# What is expected
Your output must be the lines below from the line containing "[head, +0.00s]" to the line containing "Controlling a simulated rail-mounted", both lines included, reproduced exactly and without pictures.

# Entries provided

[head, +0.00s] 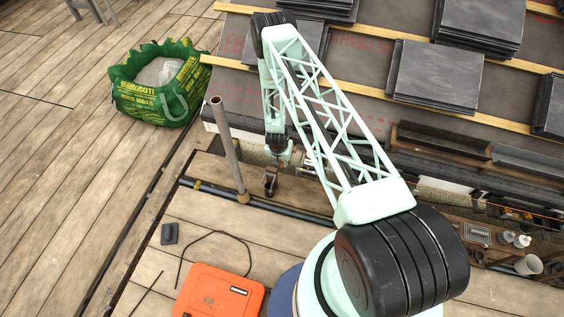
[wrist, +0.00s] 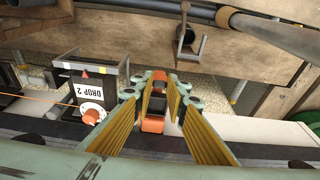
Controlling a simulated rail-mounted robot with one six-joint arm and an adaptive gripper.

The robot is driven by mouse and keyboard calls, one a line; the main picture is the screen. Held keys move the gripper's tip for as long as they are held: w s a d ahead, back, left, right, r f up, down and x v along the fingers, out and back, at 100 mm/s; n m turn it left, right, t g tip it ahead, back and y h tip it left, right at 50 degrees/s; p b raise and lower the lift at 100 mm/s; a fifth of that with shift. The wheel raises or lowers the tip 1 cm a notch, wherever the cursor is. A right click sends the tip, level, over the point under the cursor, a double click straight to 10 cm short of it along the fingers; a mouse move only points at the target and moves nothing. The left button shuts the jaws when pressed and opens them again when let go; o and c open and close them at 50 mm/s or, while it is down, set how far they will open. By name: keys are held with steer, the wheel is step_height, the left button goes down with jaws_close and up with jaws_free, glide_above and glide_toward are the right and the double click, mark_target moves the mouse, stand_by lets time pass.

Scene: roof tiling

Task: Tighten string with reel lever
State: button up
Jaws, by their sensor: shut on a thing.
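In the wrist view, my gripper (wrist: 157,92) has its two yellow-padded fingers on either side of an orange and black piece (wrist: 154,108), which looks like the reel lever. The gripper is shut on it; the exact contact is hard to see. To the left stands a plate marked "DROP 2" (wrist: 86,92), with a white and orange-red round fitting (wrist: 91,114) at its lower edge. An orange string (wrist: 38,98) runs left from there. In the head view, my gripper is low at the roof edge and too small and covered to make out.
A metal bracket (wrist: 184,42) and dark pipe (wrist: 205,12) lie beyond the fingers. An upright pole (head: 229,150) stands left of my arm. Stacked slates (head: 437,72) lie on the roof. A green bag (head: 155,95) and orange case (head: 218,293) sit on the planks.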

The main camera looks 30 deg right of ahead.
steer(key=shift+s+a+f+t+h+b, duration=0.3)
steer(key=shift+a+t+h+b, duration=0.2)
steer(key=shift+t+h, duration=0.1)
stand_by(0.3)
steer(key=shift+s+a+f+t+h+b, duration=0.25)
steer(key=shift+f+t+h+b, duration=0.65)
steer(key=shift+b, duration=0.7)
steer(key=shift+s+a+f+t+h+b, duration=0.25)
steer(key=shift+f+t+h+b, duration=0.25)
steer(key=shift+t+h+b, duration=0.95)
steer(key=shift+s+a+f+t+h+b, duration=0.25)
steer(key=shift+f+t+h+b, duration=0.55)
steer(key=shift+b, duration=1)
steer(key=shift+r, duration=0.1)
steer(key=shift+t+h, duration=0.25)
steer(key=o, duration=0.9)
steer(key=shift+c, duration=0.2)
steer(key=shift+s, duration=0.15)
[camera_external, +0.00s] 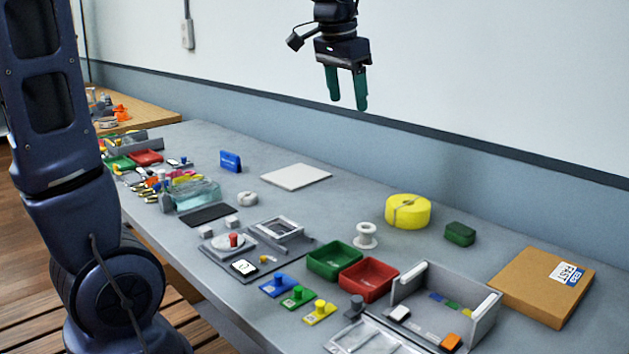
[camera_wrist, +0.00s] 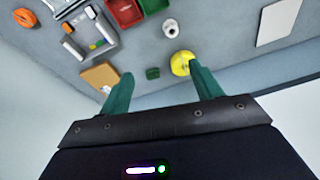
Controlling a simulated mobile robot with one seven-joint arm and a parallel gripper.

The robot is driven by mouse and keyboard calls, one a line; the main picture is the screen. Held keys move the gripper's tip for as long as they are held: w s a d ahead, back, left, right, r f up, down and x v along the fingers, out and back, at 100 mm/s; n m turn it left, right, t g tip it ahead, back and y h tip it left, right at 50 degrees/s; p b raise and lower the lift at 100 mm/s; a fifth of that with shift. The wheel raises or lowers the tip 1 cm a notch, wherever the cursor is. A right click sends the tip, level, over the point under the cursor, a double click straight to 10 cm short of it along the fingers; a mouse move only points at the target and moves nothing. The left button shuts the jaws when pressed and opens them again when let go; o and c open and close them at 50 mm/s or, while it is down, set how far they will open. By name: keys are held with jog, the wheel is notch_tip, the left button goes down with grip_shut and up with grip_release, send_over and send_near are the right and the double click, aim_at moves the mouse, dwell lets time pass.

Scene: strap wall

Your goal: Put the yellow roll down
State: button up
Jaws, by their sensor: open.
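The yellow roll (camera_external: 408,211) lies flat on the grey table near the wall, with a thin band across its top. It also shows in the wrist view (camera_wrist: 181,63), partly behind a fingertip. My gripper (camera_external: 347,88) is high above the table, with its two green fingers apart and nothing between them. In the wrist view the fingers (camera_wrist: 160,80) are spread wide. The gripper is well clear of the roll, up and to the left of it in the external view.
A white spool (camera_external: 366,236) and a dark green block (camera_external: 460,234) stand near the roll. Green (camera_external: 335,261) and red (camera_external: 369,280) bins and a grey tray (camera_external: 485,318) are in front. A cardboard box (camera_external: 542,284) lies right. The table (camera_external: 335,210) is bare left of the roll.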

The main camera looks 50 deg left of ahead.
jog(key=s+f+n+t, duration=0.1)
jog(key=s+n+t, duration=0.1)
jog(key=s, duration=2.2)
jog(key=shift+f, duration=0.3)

==

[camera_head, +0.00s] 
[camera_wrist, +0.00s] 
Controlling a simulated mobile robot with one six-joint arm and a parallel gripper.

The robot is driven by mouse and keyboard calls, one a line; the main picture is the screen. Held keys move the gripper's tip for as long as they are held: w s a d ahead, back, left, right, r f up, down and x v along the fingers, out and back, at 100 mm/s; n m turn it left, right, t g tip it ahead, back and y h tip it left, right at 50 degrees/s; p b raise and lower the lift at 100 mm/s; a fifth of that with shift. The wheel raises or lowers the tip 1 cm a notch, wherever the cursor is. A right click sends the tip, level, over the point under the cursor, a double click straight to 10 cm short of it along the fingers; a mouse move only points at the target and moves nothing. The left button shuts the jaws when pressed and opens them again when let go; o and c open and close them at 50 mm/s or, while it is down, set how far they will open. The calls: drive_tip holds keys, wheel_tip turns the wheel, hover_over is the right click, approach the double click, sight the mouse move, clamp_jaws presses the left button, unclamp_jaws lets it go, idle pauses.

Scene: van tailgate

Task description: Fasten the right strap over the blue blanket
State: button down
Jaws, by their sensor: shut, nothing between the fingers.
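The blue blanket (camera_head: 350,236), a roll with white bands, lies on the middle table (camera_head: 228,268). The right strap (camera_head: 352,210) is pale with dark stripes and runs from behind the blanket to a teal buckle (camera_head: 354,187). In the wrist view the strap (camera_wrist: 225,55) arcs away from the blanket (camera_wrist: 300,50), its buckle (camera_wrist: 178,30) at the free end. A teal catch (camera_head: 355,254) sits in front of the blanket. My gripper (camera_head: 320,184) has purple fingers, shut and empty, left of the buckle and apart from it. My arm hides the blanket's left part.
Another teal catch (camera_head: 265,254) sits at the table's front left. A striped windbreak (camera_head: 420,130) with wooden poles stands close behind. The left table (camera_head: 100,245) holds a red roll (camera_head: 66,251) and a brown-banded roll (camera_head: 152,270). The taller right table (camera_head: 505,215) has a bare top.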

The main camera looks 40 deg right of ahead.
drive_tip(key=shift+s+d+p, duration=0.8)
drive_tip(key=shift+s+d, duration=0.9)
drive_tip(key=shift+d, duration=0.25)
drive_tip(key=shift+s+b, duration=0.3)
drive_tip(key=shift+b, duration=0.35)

# Full output
[head, +0.00s] 
[wrist, +0.00s] 
Controlling a simulated rail-mounted robot with one six-joint arm and an adaptive gripper.

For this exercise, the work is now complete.